F. Beaudonnet - Le Gouvernement travaille pour quelques jours dites-vous ?
R - "Oui, parce que l'on a tous des congés mérités à prendre. Je ne sais pas encore exactement quand, mais on espère début août."
F. Beaudonnet - Ici même, hier, F. Hollande nous annonçait - pour autant qu'il puisse en savoir - que J.-P. Raffarin ne serait pas là à la fin du mois de septembre.
R - "Monsieur Hollande risque peut-être de prendre ses rêves pour des réalités. Les commentaires de monsieur Hollande, on n'y attache pas beaucoup d'importance."
F. Beaudonnet - Ceci dit, en ce qui concerne un éventuel remaniement, il y a plusieurs choses qui vont dans le même sens. Pensez-vous que le Gouvernement dont vous faites partie sera là en l'état, à l'automne ?
R - "La ligne directrice a été fixée par le président de la République le 14 juillet. A partir de ce moment-là, les décisions de modification du Gouvernement appartiennent à deux personnes : le Premier ministre et le président de la République. Je ne suis pas habilité à parler ni pour l'un ni pour l'autre. Donc, ma seule préoccupation, comme celle de tous les membres du Gouvernement, c'est de continuer notre travail."
F. Beaudonnet - Etiez-vous présent au Conseil des ministres du 15 juillet ?
R - "Oui, je suis présent à tous les Conseils des ministres !"
F. Beaudonnet - Le Canard enchaîné rapporte que J. Chirac aurait dit "vous avez vu comment je me suis payé le petit, en parlant de N. Sarkozy". Est-ce vrai ?
R - "Oh, après F. Hollande, le Canard enchaîné ! Tout cela est d'une sottise ! On sombre dans le ridicule ! laissons cela de côté. Les commentaires du Canard enchaîné, honnêtement... Je pense qu'il y a d'autres commentaires auxquels on peut s'attacher. Encore une fois, une ligne a été définie par le président de la République, point, voilà."
F. Beaudonnet - Au-delà des commentaires, il y a une réalité : votre ministre de tutelle s'appelle N. Sarkozy, vous êtes, vous l'avez toujours affirmé, un chiraquien ; vous dites même de vous-même que vous êtes chiraco-chiraquien...
R - "Non. On me prête beaucoup de commentaires. Vous savez, il y a 43 ministres chiraquiens. On ne peut pas envisager d'être au Gouvernement et de ne pas être en parfaite adéquation avec le président de la République. Donc, de ce point de vue, ces qualificatifs..."
F. Beaudonnet - C'est vous qui avez dit "je ne suis pas UMP, je ne suis pas gaulliste, je suis chiraco-chiraquien"...
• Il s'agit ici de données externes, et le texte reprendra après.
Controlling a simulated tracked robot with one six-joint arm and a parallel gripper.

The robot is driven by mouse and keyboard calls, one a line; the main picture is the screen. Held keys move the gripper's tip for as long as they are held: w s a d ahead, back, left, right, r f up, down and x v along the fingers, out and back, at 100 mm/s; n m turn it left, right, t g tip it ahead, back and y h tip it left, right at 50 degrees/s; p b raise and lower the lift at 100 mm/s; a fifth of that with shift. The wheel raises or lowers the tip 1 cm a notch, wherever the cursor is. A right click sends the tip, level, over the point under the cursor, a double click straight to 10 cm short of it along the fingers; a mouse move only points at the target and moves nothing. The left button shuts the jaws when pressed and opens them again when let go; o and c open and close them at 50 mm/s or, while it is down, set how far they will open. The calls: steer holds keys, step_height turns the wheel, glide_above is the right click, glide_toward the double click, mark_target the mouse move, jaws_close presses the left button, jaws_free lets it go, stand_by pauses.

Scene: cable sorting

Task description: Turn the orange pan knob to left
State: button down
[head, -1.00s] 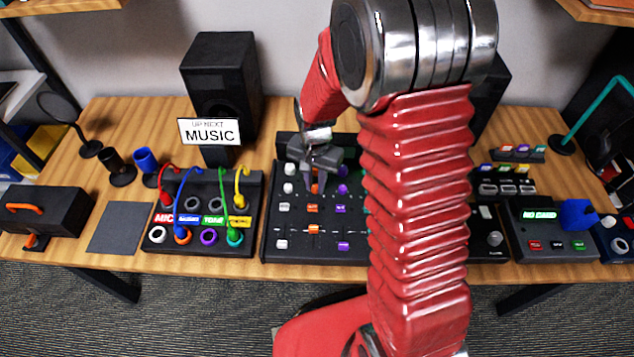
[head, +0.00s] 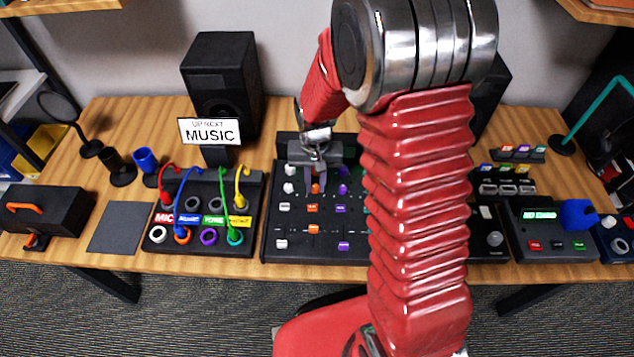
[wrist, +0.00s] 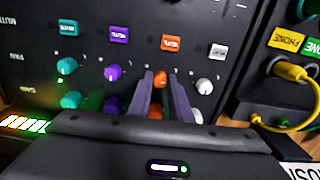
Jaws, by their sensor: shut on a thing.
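The orange pan knob (wrist: 160,77) sits on the black mixer between a purple and a white knob. It also shows in the head view (head: 315,189), partly covered by my fingers. My gripper (wrist: 161,80) points down at the mixer, with its two fingers on either side of this knob, shut on it. It shows in the head view (head: 316,192) over the upper part of the mixer. Another orange knob (wrist: 155,112), in the gain row, is partly hidden between my fingers. I cannot read the pan knob's pointer.
White knobs (wrist: 204,86) and purple knobs (wrist: 113,73) stand close beside my fingers. An orange mute button (wrist: 171,43) lies near the fingertips. A patch box (head: 160,238) with plugged cables stands left of the mixer.

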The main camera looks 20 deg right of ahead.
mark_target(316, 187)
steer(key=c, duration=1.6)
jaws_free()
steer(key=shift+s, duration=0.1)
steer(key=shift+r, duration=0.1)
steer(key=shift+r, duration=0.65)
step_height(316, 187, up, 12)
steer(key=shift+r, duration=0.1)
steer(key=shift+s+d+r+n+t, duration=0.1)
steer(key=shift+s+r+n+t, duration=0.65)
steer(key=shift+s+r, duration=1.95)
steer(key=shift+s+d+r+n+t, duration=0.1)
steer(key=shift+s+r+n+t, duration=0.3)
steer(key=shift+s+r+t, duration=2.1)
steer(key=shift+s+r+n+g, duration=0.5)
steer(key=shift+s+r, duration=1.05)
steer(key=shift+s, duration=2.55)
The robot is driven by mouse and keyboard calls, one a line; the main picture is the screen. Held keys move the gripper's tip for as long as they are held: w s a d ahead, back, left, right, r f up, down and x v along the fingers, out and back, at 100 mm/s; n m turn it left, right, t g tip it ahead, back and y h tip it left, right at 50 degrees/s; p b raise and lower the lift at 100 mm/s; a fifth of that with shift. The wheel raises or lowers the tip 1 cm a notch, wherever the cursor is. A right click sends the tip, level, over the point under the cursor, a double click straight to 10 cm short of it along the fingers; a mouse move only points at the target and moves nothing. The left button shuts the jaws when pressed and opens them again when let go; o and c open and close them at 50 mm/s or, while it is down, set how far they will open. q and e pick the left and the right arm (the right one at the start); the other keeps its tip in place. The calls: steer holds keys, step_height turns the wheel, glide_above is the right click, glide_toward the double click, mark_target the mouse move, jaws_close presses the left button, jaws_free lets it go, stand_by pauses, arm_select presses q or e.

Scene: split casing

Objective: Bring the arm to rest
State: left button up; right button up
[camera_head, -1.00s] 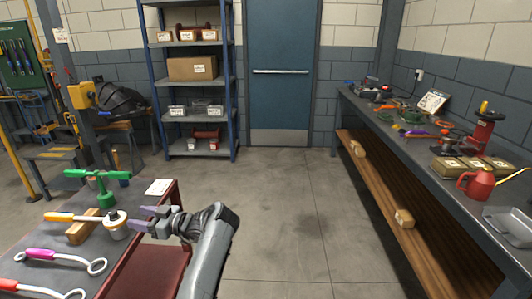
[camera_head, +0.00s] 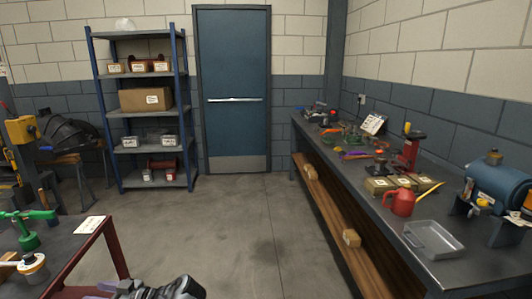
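My left gripper (camera_head: 105,292) is at the bottom edge, left of centre, beside the red-framed cart (camera_head: 112,250). My right gripper is not in view. On the cart's dark top are a green tool (camera_head: 27,235), a white-topped round part (camera_head: 32,265) and a white label card (camera_head: 90,225).
A long workbench (camera_head: 385,222) on the right holds a red can (camera_head: 401,203), a grey tray (camera_head: 433,240) and a blue machine (camera_head: 500,190). A shelf rack (camera_head: 115,110) and blue door (camera_head: 234,80) are at the back. The middle floor is clear.

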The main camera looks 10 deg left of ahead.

R - "Non ! J'ai un très grand respect pour le président de la République et beaucoup d'affection pour lui, comme beaucoup d'autres, et voilà."
F. Beaudonnet - Comment fait-on pour travailler quand on a un ministre de tutelle qui s'appelle N. Sarkozy et quand on est dans l'équipe du gouvernement de J. Chirac ?
R - "Jusqu'à maintenant, les choses se passent plutôt bien. On est en train de travailler dans plusieurs directions. La préparation d'une grande loi sur l'entreprise pour cet automne. On travaille également sur les accidents domestiques. C'est un des sujets de préoccupation puisqu'on est à 20 000 décès par an liés à des causes d'accident domestique. C'est-à-dire pratiquement quatre fois plus que les accidents de la route. C'est la préparation de la réforme de l'apprentissage, ce sont également des mesures sur la préparation d'une aide ou d'un plan à l'export pour les PME. Donc, le travail ne manque pas. Sur une orientation définie par le Président et le Premier ministre et en étroite collaboration avec N. Sarkozy. Il ne faut chercher des difficultés là il n'y en a pas. Il y a une ligne et on continue sur cette ligne fixée."
F. Beaudonnet - Quelle relation personnelle avez-vous avec N. Sarkozy ?
R - "Plutôt bonne et ancienne. Ancienne, parce que j'ai connu N. Sarkozy dans d'autres cadres, quand j'étais président du CNJA, que lui était ministre du Budget et au quotidien, puisque les rencontres sont, sinon quotidiennes, au moins hebdomadaires. Les choses se passent bien et dans une ambiance de travail."
F. Beaudonnet - Vous avez un autre point commun avec N. Sarkozy : vous aussi, vous revendiquez une liberté d'expression et de parole.
R - "Je revendique de dire les choses quand j'ai envie de les dire. C'est la qualité, je pense, de toute personnalité politique, ce que les Français attendent. Le débat que l'on est en train de préparer sur les PME, sur un vrai pacte ou un plan d'accompagnement aux PME, il faut exprimer ses convictions et dans la vie de tous jours, il faut essayer de le faire."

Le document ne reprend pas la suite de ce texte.